Directions for this task - Restate the complete material exactly.

Data provided -
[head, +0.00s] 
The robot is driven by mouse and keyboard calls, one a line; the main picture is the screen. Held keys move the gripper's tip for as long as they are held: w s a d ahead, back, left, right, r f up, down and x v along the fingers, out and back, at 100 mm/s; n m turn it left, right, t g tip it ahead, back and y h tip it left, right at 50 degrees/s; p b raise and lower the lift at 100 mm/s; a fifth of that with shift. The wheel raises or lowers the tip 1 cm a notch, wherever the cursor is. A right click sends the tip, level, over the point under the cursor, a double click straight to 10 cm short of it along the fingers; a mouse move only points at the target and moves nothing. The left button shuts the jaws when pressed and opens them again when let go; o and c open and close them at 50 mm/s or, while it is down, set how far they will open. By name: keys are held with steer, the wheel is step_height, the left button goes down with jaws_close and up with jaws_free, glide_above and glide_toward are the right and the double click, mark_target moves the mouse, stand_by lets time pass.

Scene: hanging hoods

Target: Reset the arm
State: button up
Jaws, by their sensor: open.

Answer -
[head, +0.00s] 
The robot is driven by mouse and keyboard calls, one a line; the main picture is the screen. Held keys move the gripper's tip for as long as they are held: w s a d ahead, back, left, right, r f up, down and x v along the fingers, out and back, at 100 mm/s; n m turn it left, right, t g tip it ahead, back and y h tip it left, right at 50 degrees/s; p b raise and lower the lift at 100 mm/s; a fifth of that with shift. The wheel raises or lowers the tip 1 cm a notch, wherever the cursor is. A right click sends the tip, level, over the point under the cursor, a double click straight to 10 cm short of it along the fingers; a mouse move only points at the target and moves nothing. The left button shuts the jaws when pressed and opens them again when let go; o and c open and close them at 50 mm/s or, while it is down, set how far they will open. By name: keys are held with steer, the wheel is step_height, the left button goes down with jaws_close and up with jaws_free, glide_above and glide_toward are the right and the double click, mark_target moves the mouse, stand_by lets time pass.

Scene: hanging hoods

Target: Reset the arm
State: button up
Jaws, by their sensor: open.

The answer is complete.